The spokesman further clarified BPD officers are not allowed to photograph and post anything “of evidentiary value – crime scene evidence, victims or witnesses.”

Guglielmi told the AFRO that based on the information published on the site, “It’s not clear” whether the postings are coming from officers but even if they are, many factors come into play when considering any internal action against those possibly involved, especially with no solid rules on the use of technology in this way.

“By the letter of the law, there’s not much we can do, but as far as policy and procedure, we will have to take a better look,” said Guglielmi. “There is a social media policy that is currently in draft in our legal affairs section, but right now there is no formal policy on social media.”

Guglielmi said that concerned citizens could file a complaint about COP Toons with the internal affairs division, who will then delve deeper into the issue.

Reprimand, if any, for officers allegedly involved could range in severity based on many variables such as whether the officer was a responding or an arresting officer, or whether they were on or off duty when the photographs were taken and uploaded.

Because there is no social media policy for officers, who also have Constitutional rights that need protection, Guglielmi added that any internal punishment would fall under a broader category, such as general misconduct.

Meredith Curtis, communications director of the American Civil Liberties Union of Maryland (ACLU), was aware of the page that as of a little more than a month ago was still posting new photos, but did give an official comment before clearing information with the legal arm of the organization.

An early 2012 policy affirmed by the U.S. Department of Justice says BPD officers can be filmed while doing their jobs, but the Rev. C.D. Witherspoon, president of the Baltimore Southern Christian Leadership Conference (SCLC) said the taking of the photographs by officers has the potential to “exacerbate the arrest,” and it gives the presumption of guilt before any facts are assessed.

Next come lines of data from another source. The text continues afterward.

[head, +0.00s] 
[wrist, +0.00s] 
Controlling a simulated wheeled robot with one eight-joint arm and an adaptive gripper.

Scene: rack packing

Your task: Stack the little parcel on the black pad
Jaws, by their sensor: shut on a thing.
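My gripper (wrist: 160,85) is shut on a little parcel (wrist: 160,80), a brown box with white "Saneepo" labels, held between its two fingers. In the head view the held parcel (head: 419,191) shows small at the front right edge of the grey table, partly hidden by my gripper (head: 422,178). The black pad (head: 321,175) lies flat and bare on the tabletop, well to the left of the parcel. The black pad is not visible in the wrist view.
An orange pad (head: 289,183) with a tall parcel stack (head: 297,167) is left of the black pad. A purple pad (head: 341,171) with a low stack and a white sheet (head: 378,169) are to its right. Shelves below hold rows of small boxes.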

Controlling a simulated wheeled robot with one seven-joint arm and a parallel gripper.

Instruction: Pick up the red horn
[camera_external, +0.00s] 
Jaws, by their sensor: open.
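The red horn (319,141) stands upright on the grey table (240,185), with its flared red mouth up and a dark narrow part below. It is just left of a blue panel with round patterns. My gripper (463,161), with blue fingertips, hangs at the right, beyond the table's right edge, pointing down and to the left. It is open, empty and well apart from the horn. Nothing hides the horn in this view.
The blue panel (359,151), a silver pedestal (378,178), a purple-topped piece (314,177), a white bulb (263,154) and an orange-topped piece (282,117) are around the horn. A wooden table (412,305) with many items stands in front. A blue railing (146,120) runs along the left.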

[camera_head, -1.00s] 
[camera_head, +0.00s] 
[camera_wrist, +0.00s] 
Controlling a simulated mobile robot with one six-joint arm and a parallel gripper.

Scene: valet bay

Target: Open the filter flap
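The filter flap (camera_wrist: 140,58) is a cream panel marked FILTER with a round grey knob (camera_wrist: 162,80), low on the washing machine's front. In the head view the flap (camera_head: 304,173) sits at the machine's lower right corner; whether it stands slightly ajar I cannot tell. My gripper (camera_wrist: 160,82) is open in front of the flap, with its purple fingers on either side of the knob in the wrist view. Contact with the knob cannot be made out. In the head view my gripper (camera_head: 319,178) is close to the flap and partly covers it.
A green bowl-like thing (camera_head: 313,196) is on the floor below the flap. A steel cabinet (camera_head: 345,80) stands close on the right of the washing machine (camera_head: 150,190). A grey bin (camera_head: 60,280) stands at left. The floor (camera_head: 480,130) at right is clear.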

After a civil disobedience arrest for protesting at City Hall over the closings of some recreation centers and several incidents involving Black men shot by police officers in 2012, Witherspoon found that his own image had been added to the page’s albums.

“We need the police commissioner to enact an Internet electronic media policy,” said Witherspoon, who said he also is featured on the website as a result of his calling the practice of on-duty officers posting to the COP Toons website “borderline Constitutional.”

“We need someone to police the police and we need a formal policy- a change in policy and consequences for officers that are participating,” Witherspoon added.